| TO BE DONE |
Provide the number of lines where the word "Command" occurs, and no other text.

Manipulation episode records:

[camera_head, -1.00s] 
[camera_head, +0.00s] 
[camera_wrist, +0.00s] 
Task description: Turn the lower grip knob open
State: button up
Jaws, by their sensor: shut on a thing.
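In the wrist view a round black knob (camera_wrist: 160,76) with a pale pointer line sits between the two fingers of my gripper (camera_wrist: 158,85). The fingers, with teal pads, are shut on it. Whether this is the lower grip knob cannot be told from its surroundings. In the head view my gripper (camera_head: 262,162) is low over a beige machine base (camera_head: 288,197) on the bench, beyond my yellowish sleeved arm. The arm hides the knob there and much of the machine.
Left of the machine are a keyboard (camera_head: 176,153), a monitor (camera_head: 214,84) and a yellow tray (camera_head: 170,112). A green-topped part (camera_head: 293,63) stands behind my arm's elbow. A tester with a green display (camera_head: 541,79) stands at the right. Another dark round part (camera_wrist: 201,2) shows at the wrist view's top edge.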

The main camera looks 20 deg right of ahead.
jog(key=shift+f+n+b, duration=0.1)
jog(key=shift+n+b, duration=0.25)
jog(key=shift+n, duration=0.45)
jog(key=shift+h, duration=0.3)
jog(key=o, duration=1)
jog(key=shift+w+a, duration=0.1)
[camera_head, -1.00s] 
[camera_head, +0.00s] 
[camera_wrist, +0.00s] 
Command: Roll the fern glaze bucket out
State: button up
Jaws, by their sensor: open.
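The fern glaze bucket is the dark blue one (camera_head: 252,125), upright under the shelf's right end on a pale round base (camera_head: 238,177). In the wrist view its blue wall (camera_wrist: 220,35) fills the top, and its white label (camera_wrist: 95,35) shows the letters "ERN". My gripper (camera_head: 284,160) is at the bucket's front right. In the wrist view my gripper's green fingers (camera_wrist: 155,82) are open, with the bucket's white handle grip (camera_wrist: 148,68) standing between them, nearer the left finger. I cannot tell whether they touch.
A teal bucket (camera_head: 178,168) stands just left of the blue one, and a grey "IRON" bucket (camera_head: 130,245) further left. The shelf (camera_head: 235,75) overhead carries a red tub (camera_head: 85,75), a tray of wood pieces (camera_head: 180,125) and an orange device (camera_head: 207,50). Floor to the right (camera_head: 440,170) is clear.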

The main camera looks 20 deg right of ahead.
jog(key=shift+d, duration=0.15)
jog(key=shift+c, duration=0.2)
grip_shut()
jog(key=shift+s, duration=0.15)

==

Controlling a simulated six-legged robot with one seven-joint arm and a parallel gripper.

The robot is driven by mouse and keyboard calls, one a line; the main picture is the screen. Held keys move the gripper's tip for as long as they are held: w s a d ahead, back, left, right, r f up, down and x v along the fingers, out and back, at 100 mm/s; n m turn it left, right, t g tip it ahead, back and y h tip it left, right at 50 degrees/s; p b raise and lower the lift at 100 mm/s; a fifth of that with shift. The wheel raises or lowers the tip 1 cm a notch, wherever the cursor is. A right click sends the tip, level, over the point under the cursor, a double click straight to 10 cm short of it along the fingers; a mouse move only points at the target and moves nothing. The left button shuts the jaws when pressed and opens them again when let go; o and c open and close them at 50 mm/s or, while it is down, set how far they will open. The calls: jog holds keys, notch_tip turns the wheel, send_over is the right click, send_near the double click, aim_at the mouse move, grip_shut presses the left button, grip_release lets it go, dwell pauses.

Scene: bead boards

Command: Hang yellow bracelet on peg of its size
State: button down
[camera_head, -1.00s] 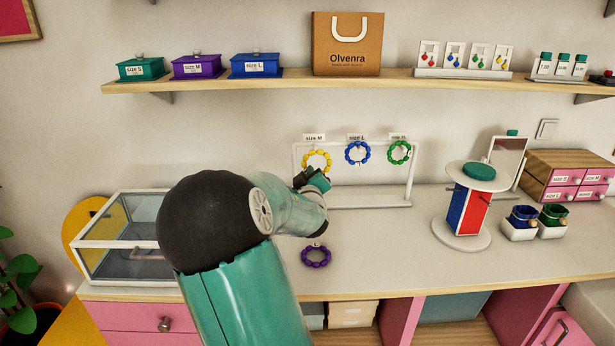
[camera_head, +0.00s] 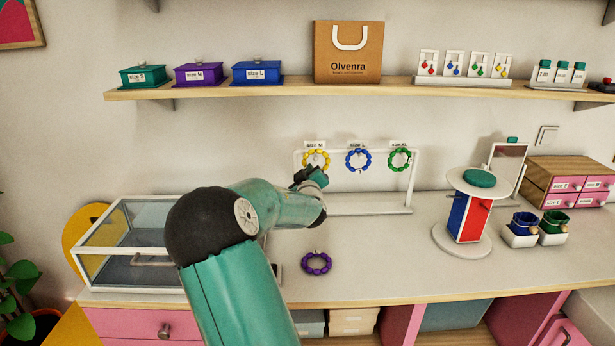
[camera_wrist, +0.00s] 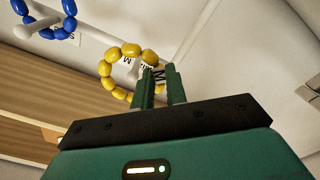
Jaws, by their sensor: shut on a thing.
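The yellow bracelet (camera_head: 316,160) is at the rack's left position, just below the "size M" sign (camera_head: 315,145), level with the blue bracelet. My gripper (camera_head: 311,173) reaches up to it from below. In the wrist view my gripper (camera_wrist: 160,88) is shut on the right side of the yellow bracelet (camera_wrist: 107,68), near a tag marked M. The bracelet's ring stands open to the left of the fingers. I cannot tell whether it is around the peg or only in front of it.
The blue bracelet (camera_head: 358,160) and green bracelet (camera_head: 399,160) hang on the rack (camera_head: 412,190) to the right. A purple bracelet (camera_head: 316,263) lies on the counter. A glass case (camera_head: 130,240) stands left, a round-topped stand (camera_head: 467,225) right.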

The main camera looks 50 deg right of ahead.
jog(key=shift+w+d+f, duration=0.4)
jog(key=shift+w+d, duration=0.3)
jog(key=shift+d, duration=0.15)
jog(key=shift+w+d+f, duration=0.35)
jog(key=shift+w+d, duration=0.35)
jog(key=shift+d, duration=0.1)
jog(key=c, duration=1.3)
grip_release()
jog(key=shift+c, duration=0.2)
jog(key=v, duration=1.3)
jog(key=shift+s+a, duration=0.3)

| THE COMPLETED TASK |
2